EXTRACTED MATERIAL =

((

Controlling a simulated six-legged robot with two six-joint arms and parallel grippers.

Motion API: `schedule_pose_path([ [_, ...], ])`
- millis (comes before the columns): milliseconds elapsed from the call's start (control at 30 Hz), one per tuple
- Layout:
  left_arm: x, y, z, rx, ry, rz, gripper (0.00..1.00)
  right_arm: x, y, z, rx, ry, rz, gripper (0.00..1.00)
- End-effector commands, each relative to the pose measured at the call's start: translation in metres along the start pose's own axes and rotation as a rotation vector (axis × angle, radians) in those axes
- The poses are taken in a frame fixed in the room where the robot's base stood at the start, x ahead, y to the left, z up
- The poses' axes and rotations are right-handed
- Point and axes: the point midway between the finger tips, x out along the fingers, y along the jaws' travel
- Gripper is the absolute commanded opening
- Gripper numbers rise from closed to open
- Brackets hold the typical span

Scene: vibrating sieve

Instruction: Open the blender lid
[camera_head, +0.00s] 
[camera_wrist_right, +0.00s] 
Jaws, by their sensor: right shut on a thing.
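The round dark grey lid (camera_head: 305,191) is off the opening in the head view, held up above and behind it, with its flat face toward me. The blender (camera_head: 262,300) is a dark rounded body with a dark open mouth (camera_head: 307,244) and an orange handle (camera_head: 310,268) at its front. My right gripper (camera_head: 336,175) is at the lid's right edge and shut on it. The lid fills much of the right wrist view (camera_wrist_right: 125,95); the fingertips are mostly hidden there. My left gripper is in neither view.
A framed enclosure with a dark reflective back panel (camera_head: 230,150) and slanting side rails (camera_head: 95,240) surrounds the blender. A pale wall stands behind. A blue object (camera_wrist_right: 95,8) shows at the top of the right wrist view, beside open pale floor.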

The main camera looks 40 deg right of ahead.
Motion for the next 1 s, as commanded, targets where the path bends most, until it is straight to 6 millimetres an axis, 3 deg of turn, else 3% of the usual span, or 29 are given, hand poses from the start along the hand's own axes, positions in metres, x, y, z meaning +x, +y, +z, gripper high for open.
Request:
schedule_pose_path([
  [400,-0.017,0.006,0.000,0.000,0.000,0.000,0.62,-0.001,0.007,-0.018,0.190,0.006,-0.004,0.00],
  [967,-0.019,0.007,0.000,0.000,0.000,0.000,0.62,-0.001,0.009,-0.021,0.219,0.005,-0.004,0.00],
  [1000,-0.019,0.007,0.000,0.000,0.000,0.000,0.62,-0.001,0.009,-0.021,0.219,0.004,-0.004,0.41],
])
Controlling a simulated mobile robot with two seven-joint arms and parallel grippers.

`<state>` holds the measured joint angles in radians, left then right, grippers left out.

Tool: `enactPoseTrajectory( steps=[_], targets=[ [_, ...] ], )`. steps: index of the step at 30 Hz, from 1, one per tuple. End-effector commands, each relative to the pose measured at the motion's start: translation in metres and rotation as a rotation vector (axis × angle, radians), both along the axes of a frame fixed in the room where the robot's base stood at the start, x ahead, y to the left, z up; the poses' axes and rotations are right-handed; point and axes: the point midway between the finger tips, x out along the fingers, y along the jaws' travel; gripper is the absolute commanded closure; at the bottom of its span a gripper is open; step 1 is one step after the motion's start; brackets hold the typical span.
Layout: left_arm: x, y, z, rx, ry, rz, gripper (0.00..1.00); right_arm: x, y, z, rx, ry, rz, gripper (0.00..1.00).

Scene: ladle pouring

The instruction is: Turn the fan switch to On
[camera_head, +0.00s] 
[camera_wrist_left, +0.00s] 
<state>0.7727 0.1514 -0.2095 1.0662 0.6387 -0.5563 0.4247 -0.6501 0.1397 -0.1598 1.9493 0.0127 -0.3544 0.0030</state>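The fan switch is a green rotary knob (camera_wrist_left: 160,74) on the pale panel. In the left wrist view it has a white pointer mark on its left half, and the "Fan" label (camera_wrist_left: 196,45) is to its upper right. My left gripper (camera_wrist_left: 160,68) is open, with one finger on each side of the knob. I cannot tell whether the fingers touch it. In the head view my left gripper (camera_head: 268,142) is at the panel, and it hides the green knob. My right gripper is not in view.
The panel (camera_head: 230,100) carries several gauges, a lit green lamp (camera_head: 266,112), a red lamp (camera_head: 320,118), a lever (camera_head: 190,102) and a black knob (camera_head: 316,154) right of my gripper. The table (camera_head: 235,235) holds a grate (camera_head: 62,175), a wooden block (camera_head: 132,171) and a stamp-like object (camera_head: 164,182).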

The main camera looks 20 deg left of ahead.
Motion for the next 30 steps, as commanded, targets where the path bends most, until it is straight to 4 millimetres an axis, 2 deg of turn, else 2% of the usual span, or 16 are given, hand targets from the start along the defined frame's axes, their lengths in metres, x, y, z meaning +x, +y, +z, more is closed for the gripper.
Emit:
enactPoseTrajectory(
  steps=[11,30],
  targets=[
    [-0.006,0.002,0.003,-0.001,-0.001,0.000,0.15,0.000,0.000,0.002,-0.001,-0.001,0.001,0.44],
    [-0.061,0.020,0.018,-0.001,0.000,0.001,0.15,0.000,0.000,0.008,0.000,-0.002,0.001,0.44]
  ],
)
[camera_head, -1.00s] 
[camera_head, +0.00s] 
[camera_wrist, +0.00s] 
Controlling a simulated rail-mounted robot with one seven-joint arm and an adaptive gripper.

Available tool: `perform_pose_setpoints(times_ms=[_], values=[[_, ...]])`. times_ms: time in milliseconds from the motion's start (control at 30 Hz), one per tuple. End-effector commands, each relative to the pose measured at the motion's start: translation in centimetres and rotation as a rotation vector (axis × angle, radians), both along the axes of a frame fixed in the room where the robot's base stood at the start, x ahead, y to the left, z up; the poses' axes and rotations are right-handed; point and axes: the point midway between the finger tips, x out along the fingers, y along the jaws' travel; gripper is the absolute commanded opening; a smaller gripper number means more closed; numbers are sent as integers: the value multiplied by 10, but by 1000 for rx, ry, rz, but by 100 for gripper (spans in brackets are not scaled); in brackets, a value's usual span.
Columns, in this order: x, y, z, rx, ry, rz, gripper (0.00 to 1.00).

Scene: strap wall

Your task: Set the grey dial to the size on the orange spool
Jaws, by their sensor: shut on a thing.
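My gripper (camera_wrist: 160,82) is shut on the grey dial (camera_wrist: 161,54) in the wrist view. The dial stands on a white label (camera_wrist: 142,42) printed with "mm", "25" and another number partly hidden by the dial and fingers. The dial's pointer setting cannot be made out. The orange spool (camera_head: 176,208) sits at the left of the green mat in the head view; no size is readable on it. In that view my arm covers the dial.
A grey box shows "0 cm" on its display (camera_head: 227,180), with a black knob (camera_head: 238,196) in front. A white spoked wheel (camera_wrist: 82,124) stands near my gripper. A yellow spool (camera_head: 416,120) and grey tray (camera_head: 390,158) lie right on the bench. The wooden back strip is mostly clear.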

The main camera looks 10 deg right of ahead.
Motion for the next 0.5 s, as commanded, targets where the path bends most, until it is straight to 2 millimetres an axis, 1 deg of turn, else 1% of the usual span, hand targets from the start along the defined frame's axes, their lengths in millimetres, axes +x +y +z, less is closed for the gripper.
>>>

))

EXERCISE TASK = Copy out all of the data exactly, leaving nothing out.

ANSWER TO THE PROBLEM =
Controlling a simulated six-legged robot with two six-joint arms and parallel grippers.

Motion API: `schedule_pose_path([ [_, ...], ])`
- millis (comes before the columns): milliseconds elapsed from the call's start (control at 30 Hz), one per tuple
- Layout:
  left_arm: x, y, z, rx, ry, rz, gripper (0.00..1.00)
  right_arm: x, y, z, rx, ry, rz, gripper (0.00..1.00)
- End-effector commands, each relative to the pose measured at the call's start: translation in metres along the start pose's own axes and rotation as a rotation vector (axis × angle, radians) in those axes
- The poses are taken in a frame fixed in the room where the robot's base stood at the start, x ahead, y to the left, z up
- The poses' axes and rotations are right-handed
- Point and axes: the point midway between the finger tips, x out along the fingers, y along the jaws' travel
- Gripper is the absolute commanded opening
- Gripper numbers rise from closed to open
- Brackets hold the typical span

Scene: vibrating sieve

Instruction: Open the blender lid
[camera_head, +0.00s] 
[camera_wrist_right, +0.00s] 
Jaws, by their sensor: right shut on a thing.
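The round dark grey lid (camera_head: 305,191) is off the opening in the head view, held up above and behind it, with its flat face toward me. The blender (camera_head: 262,300) is a dark rounded body with a dark open mouth (camera_head: 307,244) and an orange handle (camera_head: 310,268) at its front. My right gripper (camera_head: 336,175) is at the lid's right edge and shut on it. The lid fills much of the right wrist view (camera_wrist_right: 125,95); the fingertips are mostly hidden there. My left gripper is in neither view.
A framed enclosure with a dark reflective back panel (camera_head: 230,150) and slanting side rails (camera_head: 95,240) surrounds the blender. A pale wall stands behind. A blue object (camera_wrist_right: 95,8) shows at the top of the right wrist view, beside open pale floor.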

The main camera looks 40 deg right of ahead.
Motion for the next 1 s, as commanded, targets where the path bends most, until it is straight to 6 millimetres an axis, 3 deg of turn, else 3% of the usual span, or 29 are given, hand poses from the start along the hand's own axes, positions in metres, x, y, z meaning +x, +y, +z, gripper high for open.
Request:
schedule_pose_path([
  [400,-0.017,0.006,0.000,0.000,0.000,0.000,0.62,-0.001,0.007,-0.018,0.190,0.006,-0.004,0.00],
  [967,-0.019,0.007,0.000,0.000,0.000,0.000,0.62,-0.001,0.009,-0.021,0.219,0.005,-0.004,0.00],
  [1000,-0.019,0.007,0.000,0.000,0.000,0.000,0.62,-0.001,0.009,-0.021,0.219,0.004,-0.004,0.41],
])
Controlling a simulated mobile robot with two seven-joint arms and parallel grippers.

`<state>` holds the measured joint angles in radians, left then right, grippers left out.

Tool: `enactPoseTrajectory( steps=[_], targets=[ [_, ...] ], )`. steps: index of the step at 30 Hz, from 1, one per tuple. End-effector commands, each relative to the pose measured at the motion's start: translation in metres and rotation as a rotation vector (axis × angle, radians), both along the axes of a frame fixed in the room where the robot's base stood at the start, x ahead, y to the left, z up; the poses' axes and rotations are right-handed; point and axes: the point midway between the finger tips, x out along the fingers, y along the jaws' travel; gripper is the absolute commanded closure; at the bottom of its span a gripper is open; step 1 is one step after the motion's start; brackets hold the typical span.
Layout: left_arm: x, y, z, rx, ry, rz, gripper (0.00..1.00); right_arm: x, y, z, rx, ry, rz, gripper (0.00..1.00).

Scene: ladle pouring

The instruction is: Turn the fan switch to On
[camera_head, +0.00s] 
[camera_wrist_left, +0.00s] 
<state>0.7727 0.1514 -0.2095 1.0662 0.6387 -0.5563 0.4247 -0.6501 0.1397 -0.1598 1.9493 0.0127 -0.3544 0.0030</state>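The fan switch is a green rotary knob (camera_wrist_left: 160,74) on the pale panel. In the left wrist view it has a white pointer mark on its left half, and the "Fan" label (camera_wrist_left: 196,45) is to its upper right. My left gripper (camera_wrist_left: 160,68) is open, with one finger on each side of the knob. I cannot tell whether the fingers touch it. In the head view my left gripper (camera_head: 268,142) is at the panel, and it hides the green knob. My right gripper is not in view.
The panel (camera_head: 230,100) carries several gauges, a lit green lamp (camera_head: 266,112), a red lamp (camera_head: 320,118), a lever (camera_head: 190,102) and a black knob (camera_head: 316,154) right of my gripper. The table (camera_head: 235,235) holds a grate (camera_head: 62,175), a wooden block (camera_head: 132,171) and a stamp-like object (camera_head: 164,182).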

The main camera looks 20 deg left of ahead.
Motion for the next 30 steps, as commanded, targets where the path bends most, until it is straight to 4 millimetres an axis, 2 deg of turn, else 2% of the usual span, or 16 are given, hand targets from the start along the defined frame's axes, their lengths in metres, x, y, z meaning +x, +y, +z, more is closed for the gripper.
Emit:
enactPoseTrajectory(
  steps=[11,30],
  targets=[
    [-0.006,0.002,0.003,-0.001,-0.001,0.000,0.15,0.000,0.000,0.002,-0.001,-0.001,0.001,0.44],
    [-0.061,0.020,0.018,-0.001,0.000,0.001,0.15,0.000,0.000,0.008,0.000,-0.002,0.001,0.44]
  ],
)
[camera_head, -1.00s] 
[camera_head, +0.00s] 
[camera_wrist, +0.00s] 
Controlling a simulated rail-mounted robot with one seven-joint arm and an adaptive gripper.

Available tool: `perform_pose_setpoints(times_ms=[_], values=[[_, ...]])`. times_ms: time in milliseconds from the motion's start (control at 30 Hz), one per tuple. End-effector commands, each relative to the pose measured at the motion's start: translation in centimetres and rotation as a rotation vector (axis × angle, radians), both along the axes of a frame fixed in the room where the robot's base stood at the start, x ahead, y to the left, z up; the poses' axes and rotations are right-handed; point and axes: the point midway between the finger tips, x out along the fingers, y along the jaws' travel; gripper is the absolute commanded opening; a smaller gripper number means more closed; numbers are sent as integers: the value multiplied by 10, but by 1000 for rx, ry, rz, but by 100 for gripper (spans in brackets are not scaled); in brackets, a value's usual span.
Columns, in this order: x, y, z, rx, ry, rz, gripper (0.00 to 1.00).

Scene: strap wall

Your task: Set the grey dial to the size on the orange spool
Jaws, by their sensor: shut on a thing.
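My gripper (camera_wrist: 160,82) is shut on the grey dial (camera_wrist: 161,54) in the wrist view. The dial stands on a white label (camera_wrist: 142,42) printed with "mm", "25" and another number partly hidden by the dial and fingers. The dial's pointer setting cannot be made out. The orange spool (camera_head: 176,208) sits at the left of the green mat in the head view; no size is readable on it. In that view my arm covers the dial.
A grey box shows "0 cm" on its display (camera_head: 227,180), with a black knob (camera_head: 238,196) in front. A white spoked wheel (camera_wrist: 82,124) stands near my gripper. A yellow spool (camera_head: 416,120) and grey tray (camera_head: 390,158) lie right on the bench. The wooden back strip is mostly clear.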

The main camera looks 10 deg right of ahead.
Motion for the next 0.5 s, as commanded, targets where the path bends most, until it is straight to 2 millimetres an axis, 1 deg of turn, else 1% of the usual span, hand targets from the start along the defined frame's axes, their lengths in millimetres, axes +x +y +z, less is closed for the gripper.
>>>

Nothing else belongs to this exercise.